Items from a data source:
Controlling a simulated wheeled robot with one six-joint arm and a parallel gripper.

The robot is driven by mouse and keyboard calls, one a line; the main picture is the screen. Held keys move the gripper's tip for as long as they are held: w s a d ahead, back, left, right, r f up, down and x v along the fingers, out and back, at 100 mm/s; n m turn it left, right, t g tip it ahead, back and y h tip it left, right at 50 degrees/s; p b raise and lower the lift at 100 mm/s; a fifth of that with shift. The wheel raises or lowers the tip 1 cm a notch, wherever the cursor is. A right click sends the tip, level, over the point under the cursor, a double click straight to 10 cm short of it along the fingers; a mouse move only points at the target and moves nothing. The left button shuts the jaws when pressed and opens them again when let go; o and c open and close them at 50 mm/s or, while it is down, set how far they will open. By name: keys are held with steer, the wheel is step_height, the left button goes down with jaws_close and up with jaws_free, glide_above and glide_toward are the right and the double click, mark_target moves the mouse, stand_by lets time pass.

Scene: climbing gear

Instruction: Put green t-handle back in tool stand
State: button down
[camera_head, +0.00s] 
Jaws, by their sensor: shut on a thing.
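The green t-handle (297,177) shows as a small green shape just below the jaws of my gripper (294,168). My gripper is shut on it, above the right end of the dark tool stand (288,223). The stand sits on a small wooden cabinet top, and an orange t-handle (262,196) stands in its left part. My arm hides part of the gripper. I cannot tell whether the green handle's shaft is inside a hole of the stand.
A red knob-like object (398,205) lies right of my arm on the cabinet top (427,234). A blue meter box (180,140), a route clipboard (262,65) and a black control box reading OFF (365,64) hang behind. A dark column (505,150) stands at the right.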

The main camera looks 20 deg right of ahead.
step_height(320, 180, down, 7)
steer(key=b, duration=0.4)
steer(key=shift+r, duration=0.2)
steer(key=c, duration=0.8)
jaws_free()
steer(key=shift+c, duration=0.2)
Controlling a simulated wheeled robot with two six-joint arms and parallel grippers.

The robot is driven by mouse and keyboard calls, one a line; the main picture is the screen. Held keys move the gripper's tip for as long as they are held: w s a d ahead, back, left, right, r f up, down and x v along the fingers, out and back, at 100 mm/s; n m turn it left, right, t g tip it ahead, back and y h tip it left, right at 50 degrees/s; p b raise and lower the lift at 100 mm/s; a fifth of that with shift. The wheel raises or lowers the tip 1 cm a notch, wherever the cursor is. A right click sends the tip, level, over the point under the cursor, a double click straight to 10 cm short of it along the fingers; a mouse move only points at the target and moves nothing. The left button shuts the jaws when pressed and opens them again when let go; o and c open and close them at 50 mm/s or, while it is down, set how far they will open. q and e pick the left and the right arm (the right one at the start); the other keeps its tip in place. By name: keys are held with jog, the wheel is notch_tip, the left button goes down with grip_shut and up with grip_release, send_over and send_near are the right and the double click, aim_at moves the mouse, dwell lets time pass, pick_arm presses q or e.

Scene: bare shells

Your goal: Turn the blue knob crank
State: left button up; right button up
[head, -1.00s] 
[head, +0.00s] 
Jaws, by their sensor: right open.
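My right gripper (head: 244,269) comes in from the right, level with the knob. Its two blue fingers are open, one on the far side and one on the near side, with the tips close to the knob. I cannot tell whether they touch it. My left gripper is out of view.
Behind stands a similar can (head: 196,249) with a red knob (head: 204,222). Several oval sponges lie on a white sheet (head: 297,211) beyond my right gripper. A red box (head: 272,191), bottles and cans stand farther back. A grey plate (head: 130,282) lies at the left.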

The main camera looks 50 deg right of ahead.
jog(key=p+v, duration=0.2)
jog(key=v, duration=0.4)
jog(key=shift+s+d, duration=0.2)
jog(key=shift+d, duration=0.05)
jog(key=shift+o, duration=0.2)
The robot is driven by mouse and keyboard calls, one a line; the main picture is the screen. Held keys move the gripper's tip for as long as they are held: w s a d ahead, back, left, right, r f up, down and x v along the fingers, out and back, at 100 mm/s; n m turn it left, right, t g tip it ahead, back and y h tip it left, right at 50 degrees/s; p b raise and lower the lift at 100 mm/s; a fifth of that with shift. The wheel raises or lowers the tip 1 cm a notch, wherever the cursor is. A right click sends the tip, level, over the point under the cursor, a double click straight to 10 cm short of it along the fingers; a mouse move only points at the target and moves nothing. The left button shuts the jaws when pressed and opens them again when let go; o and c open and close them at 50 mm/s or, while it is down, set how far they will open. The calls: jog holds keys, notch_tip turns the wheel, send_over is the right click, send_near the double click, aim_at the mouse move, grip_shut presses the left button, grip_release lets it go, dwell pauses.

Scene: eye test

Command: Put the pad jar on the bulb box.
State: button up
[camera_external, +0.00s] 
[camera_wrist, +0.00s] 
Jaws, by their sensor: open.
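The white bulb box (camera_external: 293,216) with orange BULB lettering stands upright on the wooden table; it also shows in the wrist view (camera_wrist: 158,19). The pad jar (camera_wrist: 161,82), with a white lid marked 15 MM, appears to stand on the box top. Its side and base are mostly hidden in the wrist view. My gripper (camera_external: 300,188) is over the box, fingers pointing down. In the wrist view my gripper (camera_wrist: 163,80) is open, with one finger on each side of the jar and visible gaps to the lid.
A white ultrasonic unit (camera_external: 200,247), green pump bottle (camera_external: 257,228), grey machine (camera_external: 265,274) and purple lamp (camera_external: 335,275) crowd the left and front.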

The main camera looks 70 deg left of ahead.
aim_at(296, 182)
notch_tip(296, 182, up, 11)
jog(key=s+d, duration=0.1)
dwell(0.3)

# EXERCISE DESCRIPTION:
Go through the data and return every record exactly.

# THE REPLY:
Controlling a simulated wheeled robot with one six-joint arm and a parallel gripper.

The robot is driven by mouse and keyboard calls, one a line; the main picture is the screen. Held keys move the gripper's tip for as long as they are held: w s a d ahead, back, left, right, r f up, down and x v along the fingers, out and back, at 100 mm/s; n m turn it left, right, t g tip it ahead, back and y h tip it left, right at 50 degrees/s; p b raise and lower the lift at 100 mm/s; a fifth of that with shift. The wheel raises or lowers the tip 1 cm a notch, wherever the cursor is. A right click sends the tip, level, over the point under the cursor, a double click straight to 10 cm short of it along the fingers; a mouse move only points at the target and moves nothing. The left button shuts the jaws when pressed and opens them again when let go; o and c open and close them at 50 mm/s or, while it is down, set how far they will open. By name: keys are held with steer, the wheel is step_height, the left button goes down with jaws_close and up with jaws_free, glide_above and glide_toward are the right and the double click, mark_target moves the mouse, stand_by lets time pass.

Scene: climbing gear

Instruction: Put green t-handle back in tool stand
State: button down
[camera_head, +0.00s] 
Jaws, by their sensor: shut on a thing.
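The green t-handle (297,177) shows as a small green shape just below the jaws of my gripper (294,168). My gripper is shut on it, above the right end of the dark tool stand (288,223). The stand sits on a small wooden cabinet top, and an orange t-handle (262,196) stands in its left part. My arm hides part of the gripper. I cannot tell whether the green handle's shaft is inside a hole of the stand.
A red knob-like object (398,205) lies right of my arm on the cabinet top (427,234). A blue meter box (180,140), a route clipboard (262,65) and a black control box reading OFF (365,64) hang behind. A dark column (505,150) stands at the right.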

The main camera looks 20 deg right of ahead.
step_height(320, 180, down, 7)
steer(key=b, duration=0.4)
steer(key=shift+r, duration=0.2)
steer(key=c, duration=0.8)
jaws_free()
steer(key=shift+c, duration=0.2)
Controlling a simulated wheeled robot with two six-joint arms and parallel grippers.

The robot is driven by mouse and keyboard calls, one a line; the main picture is the screen. Held keys move the gripper's tip for as long as they are held: w s a d ahead, back, left, right, r f up, down and x v along the fingers, out and back, at 100 mm/s; n m turn it left, right, t g tip it ahead, back and y h tip it left, right at 50 degrees/s; p b raise and lower the lift at 100 mm/s; a fifth of that with shift. The wheel raises or lowers the tip 1 cm a notch, wherever the cursor is. A right click sends the tip, level, over the point under the cursor, a double click straight to 10 cm short of it along the fingers; a mouse move only points at the target and moves nothing. The left button shuts the jaws when pressed and opens them again when let go; o and c open and close them at 50 mm/s or, while it is down, set how far they will open. q and e pick the left and the right arm (the right one at the start); the other keeps its tip in place. By name: keys are held with jog, the wheel is notch_tip, the left button goes down with grip_shut and up with grip_release, send_over and send_near are the right and the double click, aim_at moves the mouse, dwell lets time pass, pick_arm presses q or e.

Scene: bare shells

Your goal: Turn the blue knob crank
State: left button up; right button up
[head, -1.00s] 
[head, +0.00s] 
Jaws, by their sensor: right open.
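My right gripper (head: 244,269) comes in from the right, level with the knob. Its two blue fingers are open, one on the far side and one on the near side, with the tips close to the knob. I cannot tell whether they touch it. My left gripper is out of view.
Behind stands a similar can (head: 196,249) with a red knob (head: 204,222). Several oval sponges lie on a white sheet (head: 297,211) beyond my right gripper. A red box (head: 272,191), bottles and cans stand farther back. A grey plate (head: 130,282) lies at the left.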

The main camera looks 50 deg right of ahead.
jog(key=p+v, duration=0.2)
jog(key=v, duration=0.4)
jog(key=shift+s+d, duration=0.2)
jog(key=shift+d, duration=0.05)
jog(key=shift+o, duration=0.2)
The robot is driven by mouse and keyboard calls, one a line; the main picture is the screen. Held keys move the gripper's tip for as long as they are held: w s a d ahead, back, left, right, r f up, down and x v along the fingers, out and back, at 100 mm/s; n m turn it left, right, t g tip it ahead, back and y h tip it left, right at 50 degrees/s; p b raise and lower the lift at 100 mm/s; a fifth of that with shift. The wheel raises or lowers the tip 1 cm a notch, wherever the cursor is. A right click sends the tip, level, over the point under the cursor, a double click straight to 10 cm short of it along the fingers; a mouse move only points at the target and moves nothing. The left button shuts the jaws when pressed and opens them again when let go; o and c open and close them at 50 mm/s or, while it is down, set how far they will open. The calls: jog holds keys, notch_tip turns the wheel, send_over is the right click, send_near the double click, aim_at the mouse move, grip_shut presses the left button, grip_release lets it go, dwell pauses.

Scene: eye test

Command: Put the pad jar on the bulb box.
State: button up
[camera_external, +0.00s] 
[camera_wrist, +0.00s] 
Jaws, by their sensor: open.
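The white bulb box (camera_external: 293,216) with orange BULB lettering stands upright on the wooden table; it also shows in the wrist view (camera_wrist: 158,19). The pad jar (camera_wrist: 161,82), with a white lid marked 15 MM, appears to stand on the box top. Its side and base are mostly hidden in the wrist view. My gripper (camera_external: 300,188) is over the box, fingers pointing down. In the wrist view my gripper (camera_wrist: 163,80) is open, with one finger on each side of the jar and visible gaps to the lid.
A white ultrasonic unit (camera_external: 200,247), green pump bottle (camera_external: 257,228), grey machine (camera_external: 265,274) and purple lamp (camera_external: 335,275) crowd the left and front.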

The main camera looks 70 deg left of ahead.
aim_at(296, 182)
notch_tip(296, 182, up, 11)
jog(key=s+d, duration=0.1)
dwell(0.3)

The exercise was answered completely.